EXERCISE BRIEF:
Select all lines holding the word "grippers" from the entries that follow.

#### DATA TO USE ####

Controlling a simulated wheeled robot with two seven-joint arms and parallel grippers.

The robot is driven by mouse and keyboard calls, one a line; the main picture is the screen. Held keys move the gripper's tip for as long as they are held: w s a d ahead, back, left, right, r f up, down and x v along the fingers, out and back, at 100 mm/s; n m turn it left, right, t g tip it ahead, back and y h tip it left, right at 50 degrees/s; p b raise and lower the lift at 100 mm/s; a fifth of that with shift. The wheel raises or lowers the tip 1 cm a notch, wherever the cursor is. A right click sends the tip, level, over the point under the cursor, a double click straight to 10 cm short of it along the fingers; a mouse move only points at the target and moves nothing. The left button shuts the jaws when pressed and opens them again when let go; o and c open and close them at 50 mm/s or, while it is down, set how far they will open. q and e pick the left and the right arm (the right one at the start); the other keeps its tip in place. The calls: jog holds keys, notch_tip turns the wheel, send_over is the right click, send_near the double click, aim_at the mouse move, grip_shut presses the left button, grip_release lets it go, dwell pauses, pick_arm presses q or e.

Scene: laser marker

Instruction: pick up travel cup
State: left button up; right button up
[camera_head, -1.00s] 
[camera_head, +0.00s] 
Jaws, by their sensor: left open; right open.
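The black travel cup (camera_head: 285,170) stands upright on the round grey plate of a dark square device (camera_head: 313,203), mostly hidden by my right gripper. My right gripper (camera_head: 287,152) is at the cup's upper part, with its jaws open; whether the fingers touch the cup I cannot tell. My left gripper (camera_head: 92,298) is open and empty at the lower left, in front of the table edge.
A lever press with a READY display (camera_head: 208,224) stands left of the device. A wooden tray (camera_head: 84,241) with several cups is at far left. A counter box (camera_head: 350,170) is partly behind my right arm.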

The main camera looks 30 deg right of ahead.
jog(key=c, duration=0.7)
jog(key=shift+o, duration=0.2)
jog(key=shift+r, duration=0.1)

####
#### DATA TO USE ####

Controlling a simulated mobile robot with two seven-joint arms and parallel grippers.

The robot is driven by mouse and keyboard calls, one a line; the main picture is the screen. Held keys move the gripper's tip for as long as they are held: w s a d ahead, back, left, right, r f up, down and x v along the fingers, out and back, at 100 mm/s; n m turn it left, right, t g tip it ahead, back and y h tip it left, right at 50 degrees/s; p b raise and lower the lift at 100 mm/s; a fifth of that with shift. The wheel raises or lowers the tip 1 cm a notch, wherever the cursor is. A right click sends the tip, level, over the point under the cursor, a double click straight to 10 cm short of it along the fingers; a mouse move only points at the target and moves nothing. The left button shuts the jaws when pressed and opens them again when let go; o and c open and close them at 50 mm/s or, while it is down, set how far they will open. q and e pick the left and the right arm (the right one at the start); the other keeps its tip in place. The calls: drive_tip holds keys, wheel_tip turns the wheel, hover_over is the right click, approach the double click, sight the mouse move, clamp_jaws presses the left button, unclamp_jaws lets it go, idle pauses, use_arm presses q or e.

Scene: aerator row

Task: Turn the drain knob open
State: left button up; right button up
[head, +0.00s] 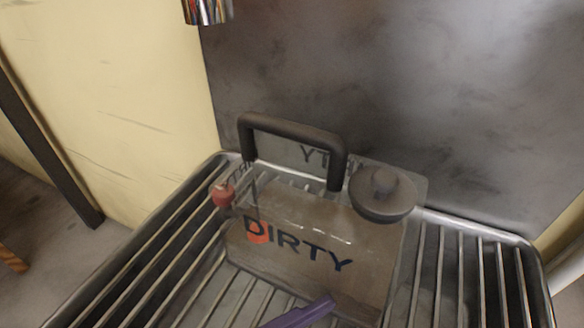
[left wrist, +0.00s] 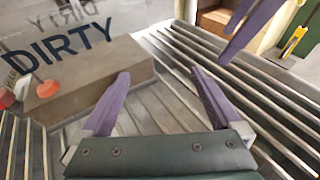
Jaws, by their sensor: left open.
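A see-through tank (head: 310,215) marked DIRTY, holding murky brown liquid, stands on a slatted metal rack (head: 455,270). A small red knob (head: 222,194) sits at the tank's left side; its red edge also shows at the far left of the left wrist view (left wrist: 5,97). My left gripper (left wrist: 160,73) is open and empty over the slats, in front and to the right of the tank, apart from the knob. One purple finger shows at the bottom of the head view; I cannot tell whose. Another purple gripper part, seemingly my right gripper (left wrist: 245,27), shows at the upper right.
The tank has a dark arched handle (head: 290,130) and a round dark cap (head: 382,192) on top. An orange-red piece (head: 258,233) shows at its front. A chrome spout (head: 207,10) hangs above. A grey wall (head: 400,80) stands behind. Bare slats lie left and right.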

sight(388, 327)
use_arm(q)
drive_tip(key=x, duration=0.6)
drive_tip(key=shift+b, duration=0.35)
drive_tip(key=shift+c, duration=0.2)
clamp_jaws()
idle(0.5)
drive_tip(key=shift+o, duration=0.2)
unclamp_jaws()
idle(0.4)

####
#### DATA TO USE ####

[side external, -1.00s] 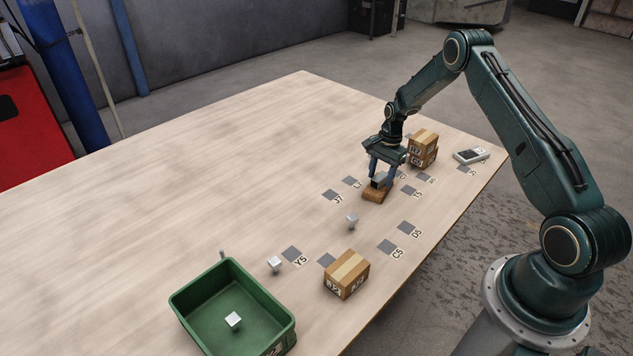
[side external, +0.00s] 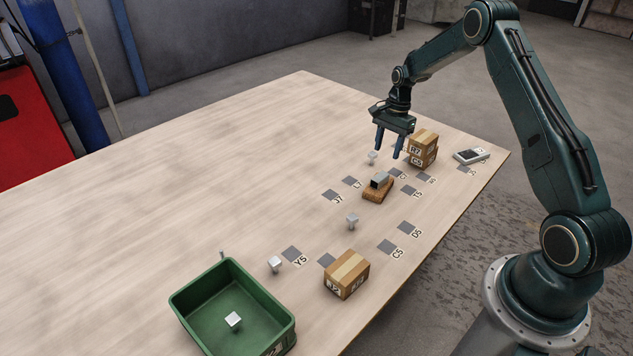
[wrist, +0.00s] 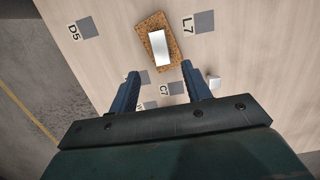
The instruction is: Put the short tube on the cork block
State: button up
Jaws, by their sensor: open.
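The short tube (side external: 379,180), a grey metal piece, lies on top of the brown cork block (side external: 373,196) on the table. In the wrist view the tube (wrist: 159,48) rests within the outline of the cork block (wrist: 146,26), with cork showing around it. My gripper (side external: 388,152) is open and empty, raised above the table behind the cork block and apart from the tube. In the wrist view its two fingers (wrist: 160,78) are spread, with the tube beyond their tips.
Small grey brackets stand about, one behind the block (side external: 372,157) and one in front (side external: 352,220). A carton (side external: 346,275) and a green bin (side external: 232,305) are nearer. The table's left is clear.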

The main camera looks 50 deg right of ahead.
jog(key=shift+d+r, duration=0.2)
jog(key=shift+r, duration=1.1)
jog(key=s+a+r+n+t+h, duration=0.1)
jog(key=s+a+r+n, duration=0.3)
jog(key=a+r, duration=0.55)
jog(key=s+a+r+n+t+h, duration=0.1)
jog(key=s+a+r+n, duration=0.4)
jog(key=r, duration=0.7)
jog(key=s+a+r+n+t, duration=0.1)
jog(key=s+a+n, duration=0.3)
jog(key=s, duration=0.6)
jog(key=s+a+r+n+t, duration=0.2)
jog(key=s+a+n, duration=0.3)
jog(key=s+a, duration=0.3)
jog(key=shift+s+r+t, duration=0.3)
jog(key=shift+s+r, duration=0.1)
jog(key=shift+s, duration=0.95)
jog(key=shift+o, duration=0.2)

####

RIGHT ANSWER:
Controlling a simulated wheeled robot with two seven-joint arms and parallel grippers.
Controlling a simulated mobile robot with two seven-joint arms and parallel grippers.

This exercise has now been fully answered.